Material to process —
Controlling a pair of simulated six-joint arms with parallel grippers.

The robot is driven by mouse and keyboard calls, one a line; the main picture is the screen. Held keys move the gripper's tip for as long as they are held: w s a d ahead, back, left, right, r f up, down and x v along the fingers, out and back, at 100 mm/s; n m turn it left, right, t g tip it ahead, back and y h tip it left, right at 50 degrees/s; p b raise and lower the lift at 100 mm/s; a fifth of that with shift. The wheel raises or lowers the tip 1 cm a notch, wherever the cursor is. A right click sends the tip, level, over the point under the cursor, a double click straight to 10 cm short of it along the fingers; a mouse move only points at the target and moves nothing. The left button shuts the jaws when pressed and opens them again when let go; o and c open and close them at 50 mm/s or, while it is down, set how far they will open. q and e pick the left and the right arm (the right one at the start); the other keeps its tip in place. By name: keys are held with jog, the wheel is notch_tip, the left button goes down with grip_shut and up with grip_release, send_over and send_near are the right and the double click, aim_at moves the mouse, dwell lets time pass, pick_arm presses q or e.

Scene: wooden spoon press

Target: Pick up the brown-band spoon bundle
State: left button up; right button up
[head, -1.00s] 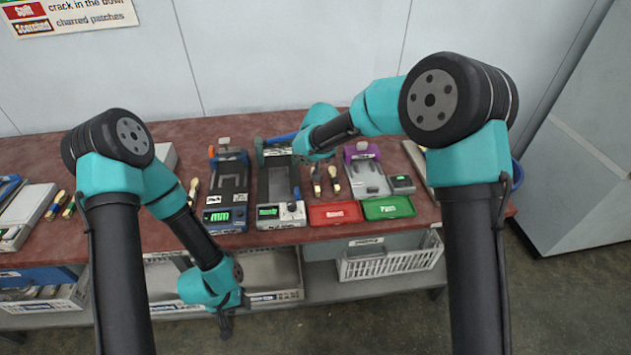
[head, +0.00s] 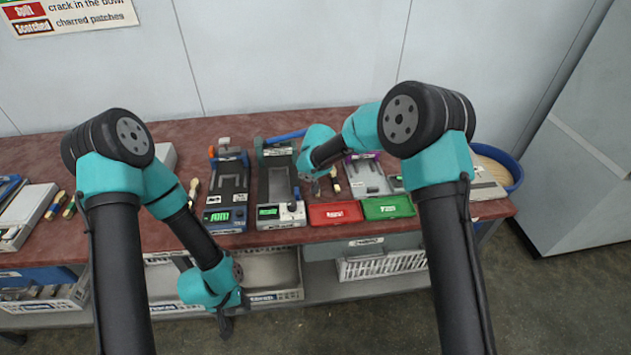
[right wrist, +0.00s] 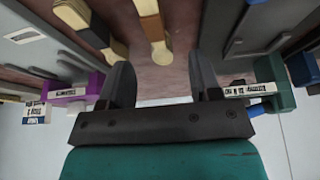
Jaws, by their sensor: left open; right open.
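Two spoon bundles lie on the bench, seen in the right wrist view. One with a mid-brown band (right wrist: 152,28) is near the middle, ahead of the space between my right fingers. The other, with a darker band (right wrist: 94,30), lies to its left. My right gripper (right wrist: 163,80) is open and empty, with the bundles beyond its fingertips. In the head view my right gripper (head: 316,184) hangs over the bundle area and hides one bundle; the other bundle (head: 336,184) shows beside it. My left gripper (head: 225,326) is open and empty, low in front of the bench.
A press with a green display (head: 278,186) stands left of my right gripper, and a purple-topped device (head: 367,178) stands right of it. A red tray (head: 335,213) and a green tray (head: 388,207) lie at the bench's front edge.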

...

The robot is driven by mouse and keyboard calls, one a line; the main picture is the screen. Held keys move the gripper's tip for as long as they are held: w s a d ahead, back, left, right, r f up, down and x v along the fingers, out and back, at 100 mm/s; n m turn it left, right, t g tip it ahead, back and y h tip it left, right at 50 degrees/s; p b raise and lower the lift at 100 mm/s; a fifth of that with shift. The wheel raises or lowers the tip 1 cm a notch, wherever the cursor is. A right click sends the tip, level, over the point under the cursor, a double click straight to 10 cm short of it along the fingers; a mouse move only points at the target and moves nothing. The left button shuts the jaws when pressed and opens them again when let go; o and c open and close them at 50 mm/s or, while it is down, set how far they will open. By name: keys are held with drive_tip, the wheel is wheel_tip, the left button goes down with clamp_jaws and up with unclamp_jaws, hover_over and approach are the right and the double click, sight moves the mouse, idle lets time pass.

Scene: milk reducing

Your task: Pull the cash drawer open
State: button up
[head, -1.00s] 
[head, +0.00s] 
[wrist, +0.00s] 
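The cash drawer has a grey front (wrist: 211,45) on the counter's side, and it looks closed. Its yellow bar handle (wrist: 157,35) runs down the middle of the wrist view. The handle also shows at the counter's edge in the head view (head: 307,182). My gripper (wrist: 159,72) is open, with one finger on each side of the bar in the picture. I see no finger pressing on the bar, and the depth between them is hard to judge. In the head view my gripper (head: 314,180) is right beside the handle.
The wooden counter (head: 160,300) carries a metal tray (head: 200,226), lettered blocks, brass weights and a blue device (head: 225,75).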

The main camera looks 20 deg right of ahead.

Required task — Begin at the line that has "Target: Pick up the brown-band spoon bundle", stop after the line that has "[right wrist, +0.00s]", and reproduce every line between them exactly and nothing else. Pictures stay out of the copy.

Answer below —
Target: Pick up the brown-band spoon bundle
State: left button up; right button up
[head, -1.00s] 
[head, +0.00s] 
[right wrist, +0.00s] 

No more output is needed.